Most corporations who take notice of social capital take a very top-down approach where senior management or external consultants set the parameters and implement strategies to build social capital within the organisation and to measure their success.

This approach would likely have been ineffective in the case of the platinum strike unless it greatly improved vertical communication (social capital) within the organisations and broke down deeply rooted cultures that resulted in the isolation of the workers from the managers.

Unfortunately a top-down approach would have done little to make the key changes required and this highlights the problem with the current dominant approaches to social capital measurement and building initiatives within organisations.

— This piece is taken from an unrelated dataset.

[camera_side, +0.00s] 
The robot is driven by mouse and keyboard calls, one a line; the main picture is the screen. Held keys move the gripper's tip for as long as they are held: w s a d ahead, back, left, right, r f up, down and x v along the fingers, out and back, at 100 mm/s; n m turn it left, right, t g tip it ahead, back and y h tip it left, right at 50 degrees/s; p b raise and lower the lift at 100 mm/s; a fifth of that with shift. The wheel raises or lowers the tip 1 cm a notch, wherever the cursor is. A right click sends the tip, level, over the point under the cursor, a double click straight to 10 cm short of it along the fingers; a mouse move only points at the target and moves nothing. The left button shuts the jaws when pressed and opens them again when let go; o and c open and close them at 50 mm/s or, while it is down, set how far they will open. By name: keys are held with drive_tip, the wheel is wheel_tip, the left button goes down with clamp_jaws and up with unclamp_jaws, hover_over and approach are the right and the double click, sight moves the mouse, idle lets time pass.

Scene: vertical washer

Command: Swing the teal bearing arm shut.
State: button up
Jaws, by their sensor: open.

The solution is clearly a bottom-up approach where the people “at the coalface” are able to define the social capital factors that are most relevant and important to them in their context. By engaging with these factors they indirectly strengthen these factors and focus their attention on them. Ongoing measurement and evaluation activities further strengthen these factors.

This process has flow-on benefits from increased trust in management, ownership of the process, and an increased sense of belonging that comes from the former and from sharing the experiences and ideas of other people in the same context.

Social capital is a powerful wind, but just as capricious, so just grabbing at it may not be the best approach.